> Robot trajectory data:
···
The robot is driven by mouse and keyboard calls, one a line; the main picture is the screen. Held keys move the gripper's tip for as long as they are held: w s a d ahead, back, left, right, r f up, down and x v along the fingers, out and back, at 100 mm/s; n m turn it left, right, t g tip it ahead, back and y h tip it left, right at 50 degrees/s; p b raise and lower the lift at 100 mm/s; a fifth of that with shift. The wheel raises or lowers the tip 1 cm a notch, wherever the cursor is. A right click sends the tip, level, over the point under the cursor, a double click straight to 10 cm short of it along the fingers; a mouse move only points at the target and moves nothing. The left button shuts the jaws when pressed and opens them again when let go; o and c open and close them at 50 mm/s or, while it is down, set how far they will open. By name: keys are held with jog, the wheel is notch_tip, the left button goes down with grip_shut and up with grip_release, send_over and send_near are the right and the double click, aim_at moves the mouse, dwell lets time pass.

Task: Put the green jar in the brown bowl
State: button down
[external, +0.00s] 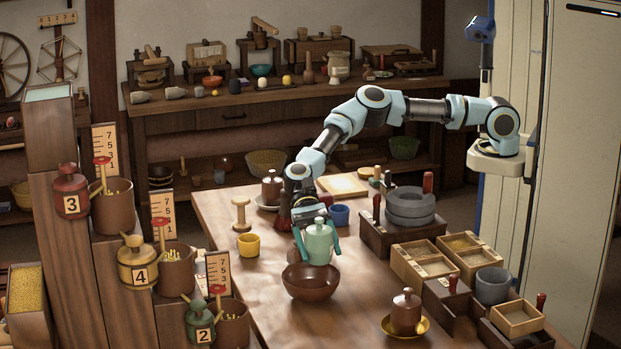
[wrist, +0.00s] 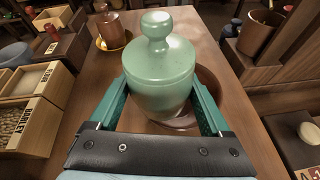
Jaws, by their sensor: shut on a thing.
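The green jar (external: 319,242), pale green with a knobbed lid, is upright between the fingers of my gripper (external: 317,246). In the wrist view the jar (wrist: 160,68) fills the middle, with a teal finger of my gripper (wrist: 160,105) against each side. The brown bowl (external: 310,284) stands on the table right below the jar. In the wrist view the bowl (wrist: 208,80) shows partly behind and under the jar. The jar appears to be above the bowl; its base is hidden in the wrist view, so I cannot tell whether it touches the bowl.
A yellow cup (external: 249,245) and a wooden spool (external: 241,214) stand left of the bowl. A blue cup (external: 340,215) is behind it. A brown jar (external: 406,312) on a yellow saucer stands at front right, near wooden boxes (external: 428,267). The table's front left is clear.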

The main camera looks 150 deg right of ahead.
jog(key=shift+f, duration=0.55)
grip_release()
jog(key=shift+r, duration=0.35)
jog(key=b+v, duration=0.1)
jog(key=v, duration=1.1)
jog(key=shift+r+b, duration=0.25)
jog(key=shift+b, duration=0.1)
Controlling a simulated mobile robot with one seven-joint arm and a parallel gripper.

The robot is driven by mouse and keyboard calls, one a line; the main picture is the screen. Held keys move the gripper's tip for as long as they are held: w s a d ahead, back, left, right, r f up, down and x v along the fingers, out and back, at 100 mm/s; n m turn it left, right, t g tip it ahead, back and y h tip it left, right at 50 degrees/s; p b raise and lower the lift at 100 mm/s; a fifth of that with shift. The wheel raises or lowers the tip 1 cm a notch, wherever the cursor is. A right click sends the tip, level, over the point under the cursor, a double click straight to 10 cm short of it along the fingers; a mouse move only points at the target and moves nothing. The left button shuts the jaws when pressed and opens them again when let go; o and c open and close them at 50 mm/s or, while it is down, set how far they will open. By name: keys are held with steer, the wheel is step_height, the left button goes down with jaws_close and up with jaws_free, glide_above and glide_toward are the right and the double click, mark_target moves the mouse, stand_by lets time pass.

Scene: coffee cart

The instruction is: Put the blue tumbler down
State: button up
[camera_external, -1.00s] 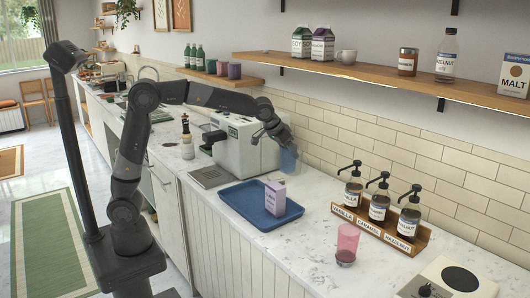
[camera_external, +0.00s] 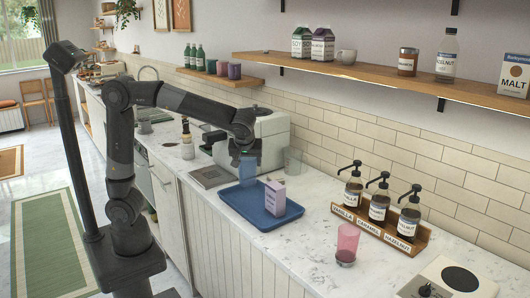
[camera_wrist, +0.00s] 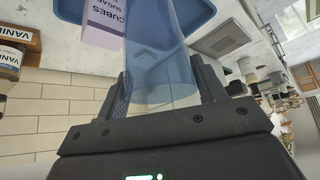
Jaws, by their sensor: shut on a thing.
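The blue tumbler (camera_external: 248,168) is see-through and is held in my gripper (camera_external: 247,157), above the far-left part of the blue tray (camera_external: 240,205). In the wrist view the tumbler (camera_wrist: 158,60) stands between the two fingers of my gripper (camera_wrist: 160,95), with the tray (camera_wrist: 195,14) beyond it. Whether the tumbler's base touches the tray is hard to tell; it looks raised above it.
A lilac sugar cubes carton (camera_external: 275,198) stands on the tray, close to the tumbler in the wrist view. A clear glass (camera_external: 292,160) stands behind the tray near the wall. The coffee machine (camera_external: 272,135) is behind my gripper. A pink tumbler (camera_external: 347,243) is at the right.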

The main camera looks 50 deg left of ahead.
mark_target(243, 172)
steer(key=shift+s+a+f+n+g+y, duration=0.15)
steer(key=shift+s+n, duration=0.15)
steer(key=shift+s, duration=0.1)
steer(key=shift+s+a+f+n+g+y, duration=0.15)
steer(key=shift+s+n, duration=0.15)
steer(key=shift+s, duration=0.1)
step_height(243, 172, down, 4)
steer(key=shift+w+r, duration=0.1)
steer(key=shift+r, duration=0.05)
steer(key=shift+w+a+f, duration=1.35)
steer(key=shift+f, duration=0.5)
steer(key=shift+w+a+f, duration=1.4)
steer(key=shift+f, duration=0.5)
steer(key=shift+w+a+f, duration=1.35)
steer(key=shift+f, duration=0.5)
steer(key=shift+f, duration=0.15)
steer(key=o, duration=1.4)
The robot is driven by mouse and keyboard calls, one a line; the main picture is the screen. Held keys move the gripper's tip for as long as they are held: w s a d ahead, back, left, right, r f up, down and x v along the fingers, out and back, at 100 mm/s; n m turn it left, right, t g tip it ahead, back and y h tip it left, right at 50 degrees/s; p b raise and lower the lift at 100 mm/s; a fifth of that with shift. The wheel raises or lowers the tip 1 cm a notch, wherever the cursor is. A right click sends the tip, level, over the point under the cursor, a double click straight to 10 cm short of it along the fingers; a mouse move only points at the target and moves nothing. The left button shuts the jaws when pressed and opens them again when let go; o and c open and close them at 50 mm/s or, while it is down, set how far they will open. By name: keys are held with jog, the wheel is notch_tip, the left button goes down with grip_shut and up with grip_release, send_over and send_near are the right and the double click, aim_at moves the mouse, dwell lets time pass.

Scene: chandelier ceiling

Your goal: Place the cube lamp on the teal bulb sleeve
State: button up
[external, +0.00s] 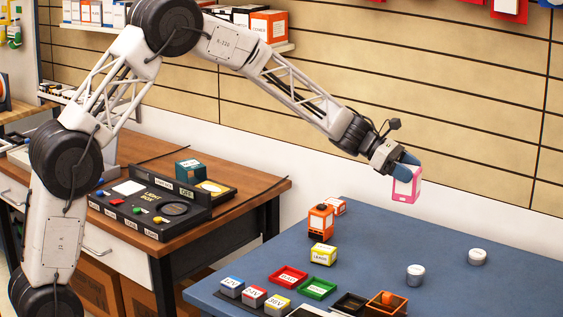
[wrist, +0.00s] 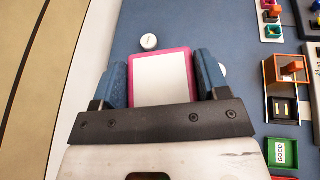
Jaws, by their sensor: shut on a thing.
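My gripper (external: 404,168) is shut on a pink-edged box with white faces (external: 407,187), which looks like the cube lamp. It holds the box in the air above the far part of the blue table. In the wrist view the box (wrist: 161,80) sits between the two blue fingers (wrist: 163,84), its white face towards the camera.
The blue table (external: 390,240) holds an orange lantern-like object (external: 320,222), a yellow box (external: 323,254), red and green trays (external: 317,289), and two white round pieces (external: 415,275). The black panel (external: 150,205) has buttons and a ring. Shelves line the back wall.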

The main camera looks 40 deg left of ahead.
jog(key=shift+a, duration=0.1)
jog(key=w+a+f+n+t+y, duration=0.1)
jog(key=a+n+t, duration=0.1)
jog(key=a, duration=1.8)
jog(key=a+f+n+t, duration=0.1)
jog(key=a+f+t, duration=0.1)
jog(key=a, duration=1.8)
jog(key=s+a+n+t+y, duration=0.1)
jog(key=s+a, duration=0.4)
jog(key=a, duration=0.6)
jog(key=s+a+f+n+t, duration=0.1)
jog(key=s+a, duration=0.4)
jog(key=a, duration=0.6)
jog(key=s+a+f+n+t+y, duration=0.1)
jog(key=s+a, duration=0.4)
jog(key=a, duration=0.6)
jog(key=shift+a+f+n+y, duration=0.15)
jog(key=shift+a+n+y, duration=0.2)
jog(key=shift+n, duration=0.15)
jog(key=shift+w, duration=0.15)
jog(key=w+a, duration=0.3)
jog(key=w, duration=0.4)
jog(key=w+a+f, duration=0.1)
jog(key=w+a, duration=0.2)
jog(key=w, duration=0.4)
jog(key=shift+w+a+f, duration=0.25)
···
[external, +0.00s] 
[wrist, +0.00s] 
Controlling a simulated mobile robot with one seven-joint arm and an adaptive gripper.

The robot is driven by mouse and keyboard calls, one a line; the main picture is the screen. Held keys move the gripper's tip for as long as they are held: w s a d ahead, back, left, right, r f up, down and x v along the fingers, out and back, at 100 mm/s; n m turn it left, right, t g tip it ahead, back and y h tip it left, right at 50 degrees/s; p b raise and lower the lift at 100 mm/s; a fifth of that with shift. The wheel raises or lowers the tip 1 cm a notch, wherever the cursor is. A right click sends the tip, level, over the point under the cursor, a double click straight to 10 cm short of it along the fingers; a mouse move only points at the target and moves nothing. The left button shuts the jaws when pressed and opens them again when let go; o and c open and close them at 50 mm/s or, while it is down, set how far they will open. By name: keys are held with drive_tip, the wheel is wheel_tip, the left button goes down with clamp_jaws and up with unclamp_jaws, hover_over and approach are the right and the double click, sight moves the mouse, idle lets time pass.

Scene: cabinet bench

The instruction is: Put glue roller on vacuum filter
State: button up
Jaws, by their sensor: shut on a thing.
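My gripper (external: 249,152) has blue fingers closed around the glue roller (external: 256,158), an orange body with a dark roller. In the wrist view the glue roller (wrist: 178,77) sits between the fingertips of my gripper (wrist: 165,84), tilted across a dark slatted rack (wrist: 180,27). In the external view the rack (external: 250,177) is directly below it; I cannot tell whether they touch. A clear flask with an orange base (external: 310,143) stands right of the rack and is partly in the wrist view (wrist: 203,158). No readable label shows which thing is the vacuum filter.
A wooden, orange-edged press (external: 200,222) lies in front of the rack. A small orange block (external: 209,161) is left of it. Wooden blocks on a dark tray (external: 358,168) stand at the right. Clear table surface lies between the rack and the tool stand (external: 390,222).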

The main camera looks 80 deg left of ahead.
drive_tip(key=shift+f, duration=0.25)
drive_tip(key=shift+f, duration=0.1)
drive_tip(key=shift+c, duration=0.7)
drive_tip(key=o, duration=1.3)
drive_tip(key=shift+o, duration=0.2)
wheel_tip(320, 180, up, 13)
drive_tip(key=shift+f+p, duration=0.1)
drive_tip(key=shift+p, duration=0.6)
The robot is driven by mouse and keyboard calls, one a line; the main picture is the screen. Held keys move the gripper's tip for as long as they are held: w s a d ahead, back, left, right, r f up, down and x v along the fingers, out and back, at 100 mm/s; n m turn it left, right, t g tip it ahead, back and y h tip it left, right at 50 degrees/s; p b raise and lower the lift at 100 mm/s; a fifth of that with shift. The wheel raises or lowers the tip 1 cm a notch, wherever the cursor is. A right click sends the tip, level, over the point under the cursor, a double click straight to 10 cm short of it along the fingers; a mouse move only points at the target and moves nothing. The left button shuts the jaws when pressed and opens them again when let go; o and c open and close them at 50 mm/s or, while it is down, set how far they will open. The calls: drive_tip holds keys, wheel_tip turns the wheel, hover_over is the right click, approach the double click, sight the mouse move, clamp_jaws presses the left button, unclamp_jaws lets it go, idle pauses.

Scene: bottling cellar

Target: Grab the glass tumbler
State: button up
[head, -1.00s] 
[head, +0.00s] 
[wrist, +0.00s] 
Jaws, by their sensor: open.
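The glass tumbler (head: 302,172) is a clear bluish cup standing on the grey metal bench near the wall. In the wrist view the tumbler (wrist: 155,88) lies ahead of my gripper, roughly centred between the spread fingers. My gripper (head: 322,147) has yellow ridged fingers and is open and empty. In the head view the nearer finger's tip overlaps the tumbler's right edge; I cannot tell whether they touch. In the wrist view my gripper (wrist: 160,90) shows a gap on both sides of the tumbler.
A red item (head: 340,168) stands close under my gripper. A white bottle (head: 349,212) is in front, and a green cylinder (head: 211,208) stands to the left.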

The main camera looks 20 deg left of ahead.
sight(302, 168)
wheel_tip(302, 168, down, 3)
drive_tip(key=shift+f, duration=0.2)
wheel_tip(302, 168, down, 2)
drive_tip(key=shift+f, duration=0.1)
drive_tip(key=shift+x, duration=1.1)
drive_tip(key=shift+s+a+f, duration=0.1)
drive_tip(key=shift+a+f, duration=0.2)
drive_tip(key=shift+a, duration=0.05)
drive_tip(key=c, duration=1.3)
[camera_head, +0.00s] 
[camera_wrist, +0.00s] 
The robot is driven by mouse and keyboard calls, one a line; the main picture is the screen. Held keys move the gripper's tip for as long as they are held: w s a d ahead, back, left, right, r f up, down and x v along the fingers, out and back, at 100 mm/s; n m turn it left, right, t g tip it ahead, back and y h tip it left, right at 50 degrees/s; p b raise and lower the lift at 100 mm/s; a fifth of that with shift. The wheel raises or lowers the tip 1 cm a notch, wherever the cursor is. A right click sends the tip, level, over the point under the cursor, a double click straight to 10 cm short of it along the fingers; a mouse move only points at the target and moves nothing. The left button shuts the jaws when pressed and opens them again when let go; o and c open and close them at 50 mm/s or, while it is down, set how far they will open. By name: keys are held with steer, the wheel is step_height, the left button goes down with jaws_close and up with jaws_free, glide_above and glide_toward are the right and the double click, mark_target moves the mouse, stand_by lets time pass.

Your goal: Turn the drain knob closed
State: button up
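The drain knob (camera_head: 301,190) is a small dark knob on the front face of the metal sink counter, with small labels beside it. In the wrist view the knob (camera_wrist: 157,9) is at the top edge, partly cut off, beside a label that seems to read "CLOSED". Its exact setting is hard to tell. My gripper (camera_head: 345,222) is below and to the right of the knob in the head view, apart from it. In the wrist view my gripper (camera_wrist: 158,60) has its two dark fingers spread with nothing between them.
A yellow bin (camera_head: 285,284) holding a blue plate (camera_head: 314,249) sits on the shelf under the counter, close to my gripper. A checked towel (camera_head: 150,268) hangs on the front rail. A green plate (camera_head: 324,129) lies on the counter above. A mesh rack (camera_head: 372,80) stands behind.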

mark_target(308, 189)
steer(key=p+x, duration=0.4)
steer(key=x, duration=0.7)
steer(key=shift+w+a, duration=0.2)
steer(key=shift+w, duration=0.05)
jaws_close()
···
> What is needed: Copy every line of the records above that holds the word "instruction".

> Full response:
The instruction is: Put the blue tumbler down
The instruction is: Put glue roller on vacuum filter

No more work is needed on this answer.